DETAILED ACTION
Notice of Pre-AIA or AIA Status
The present application, filed on or after March 16, 2013, is being examined under the first inventor to file provisions of the AIA .
Priority
Receipt is acknowledged of certified copies of papers required by 37 CFR 1.55.
Information Disclosure Statement
The information disclosure statement (IDS) submitted on 11/7/24, and 8/22/25 are in compliance with the provisions of 37 CFR 1.97. Accordingly, the information disclosure statement is being considered by the examiner.
Claim Rejections - 35 USC § 102
The following is a quotation of the appropriate paragraphs of 35 U.S.C. 102 that form the basis for the rejections under this section made in this Office action:
A person shall be entitled to a patent unless –
(a)(1) the claimed invention was patented, described in a printed publication, or in public use, on sale, or otherwise available to the public before the effective filing date of the claimed invention.

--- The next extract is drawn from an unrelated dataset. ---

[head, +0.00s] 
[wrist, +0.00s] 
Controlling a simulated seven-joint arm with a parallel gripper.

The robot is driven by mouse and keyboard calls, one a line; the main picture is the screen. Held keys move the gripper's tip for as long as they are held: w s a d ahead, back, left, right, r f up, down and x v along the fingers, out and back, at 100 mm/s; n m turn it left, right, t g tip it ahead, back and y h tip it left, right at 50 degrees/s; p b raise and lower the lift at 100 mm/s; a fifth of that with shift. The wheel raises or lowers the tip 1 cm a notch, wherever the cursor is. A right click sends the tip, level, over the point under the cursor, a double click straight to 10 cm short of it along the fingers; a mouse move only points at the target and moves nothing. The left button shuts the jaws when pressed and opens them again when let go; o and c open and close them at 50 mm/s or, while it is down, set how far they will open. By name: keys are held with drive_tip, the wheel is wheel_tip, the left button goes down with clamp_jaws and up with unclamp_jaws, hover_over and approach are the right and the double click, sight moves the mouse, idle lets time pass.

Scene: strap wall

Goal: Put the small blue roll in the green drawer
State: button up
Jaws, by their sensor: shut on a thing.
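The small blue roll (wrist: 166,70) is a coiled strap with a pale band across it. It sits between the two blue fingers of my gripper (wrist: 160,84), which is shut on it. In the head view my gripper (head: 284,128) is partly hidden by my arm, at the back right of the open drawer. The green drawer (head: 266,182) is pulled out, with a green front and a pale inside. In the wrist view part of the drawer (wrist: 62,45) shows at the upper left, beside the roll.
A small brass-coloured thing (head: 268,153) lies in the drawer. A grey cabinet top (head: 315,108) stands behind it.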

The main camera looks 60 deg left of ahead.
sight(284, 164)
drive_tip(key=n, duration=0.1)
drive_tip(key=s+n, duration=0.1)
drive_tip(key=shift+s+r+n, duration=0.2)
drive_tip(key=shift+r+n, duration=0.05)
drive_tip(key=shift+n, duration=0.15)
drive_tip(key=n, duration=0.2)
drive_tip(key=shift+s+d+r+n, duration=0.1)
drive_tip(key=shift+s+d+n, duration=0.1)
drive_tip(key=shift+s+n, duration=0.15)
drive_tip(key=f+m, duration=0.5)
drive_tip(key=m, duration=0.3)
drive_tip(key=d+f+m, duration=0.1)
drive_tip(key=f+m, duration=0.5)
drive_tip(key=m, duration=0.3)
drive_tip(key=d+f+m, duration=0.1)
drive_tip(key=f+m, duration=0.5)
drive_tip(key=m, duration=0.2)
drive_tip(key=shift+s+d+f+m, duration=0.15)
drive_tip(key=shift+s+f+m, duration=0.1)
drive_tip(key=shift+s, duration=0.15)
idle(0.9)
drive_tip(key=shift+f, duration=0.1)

(a)(2) the claimed invention was described in a patent issued under section 151, or in an application for patent published or deemed published under section 122(b), in which the patent or application, as the case may be, names another inventor and was effectively filed before the effective filing date of the claimed invention.
Claim(s) 1-2, and 5 are rejected under 35 U.S.C. 102(a)(1)/(a)(2) as being anticipated by Seguchi et al. (US 2019/0312539).
Regarding claim 1,
Seguchi discloses (Fig. 1):
A control device (Fig. 1, all elements) for a rotary electric machine (20) applied to a system including a rotary electric machine (20, ¶0054) having a stator (32) having a stator winding (fig. 2, 34, ¶0055) and a rotor (26) having a field winding (33, ¶0056), the control device, comprising: an operation unit (60) configured to operate a current flowing through the stator winding (fig. 2, 34) and a field current flowing through the field winding (44, ¶0069) in order to control a torque of the rotary electric machine to a command torque (¶0092); and a determination unit (72) configured to determine whether the command torque increases suddenly (Fig. 14, ¶0112); wherein the operation unit increases a degree of excitation of the field winding during a predetermined period (f1 frequency, Fig. 14) from when it is determined that the command torque suddenly increase until the torque of the rotary electric machine converges to the command torque (Fig. 14, torque increases and converges to threshold, ¶0107, ¶0124-¶0125), compared to the degree of excitation of the field winding during a period after the predetermined period (after f1, f2 frequency in Fig. 14, ¶0125).
Regarding claim 2,
Seguchi discloses (Fig. 1):
wherein the system includes an inverter (Fig. 1, 60) electrically connected to the stator winding, (Fig. 2, 34, ¶0064) the rotor (26) has a rotor core (42) and main pole portions that are provided at predetermined intervals (Fig. 3) in a circumferential direction and protrude radially from the rotor core (Fig. 4, ¶0057), the field winding (Fig. 8, 44) has a series connection of a first winding portion (44-1) and a second winding portion (44-2, ¶0077), the first winding portion (44-1) and the second winding portion (44-2) are wound around each of the main pole portions (¶0077), the rotor includes a diode (52), and a capacitor (54) connected in parallel to either the first winding portion or the second winding portion (capacitor is connected in parallel to 44-2), one end of the diode (top end) is connected to the first winding portion side of both ends of the series connection (connected to first winding 44-1), and the other end of the diode is connected to the second winding portion side of the series connection (connected to other end of 44-2, ¶0077),
and the operation unit (Fig. 1, 72) performs a switching operation of the inverter (60) so as to cause a fundamental current corresponding to the command torque to flow through the stator winding (¶0090-¶0092), and also causes a harmonic current corresponding to the command torque to flow through the stator winding (¶0090), the harmonic current being for inducing the field current in the field winding (44, ¶0092-¶0093), and by making an amplitude of the harmonic current in the predetermined period greater than the amplitude of the harmonic current in a period after the predetermined period (Fig. 14, f1 has a greater excitation current than f2, ¶0107), makes the degree of excitation of the field winding in the predetermined period greater than the degree of excitation of the field winding in a period after the predetermined period (¶0139).
Regarding claim 5,
Seguchi discloses (Fig. 1):
wherein the stator (Fig. 3, 24)includes an annular stator core (32), and teeth (40) protruding from the stator core (32) toward the rotor(26) in a radial direction (¶0055-¶0056), a slot is formed between the teeth adjacent in the circumferential direction (38, ¶0055), the stator winding is a rectangular wire having a rectangular cross-sectional shape (¶0055), and in each slot, the rectangular wires are arranged in a row in the radial direction (¶0055).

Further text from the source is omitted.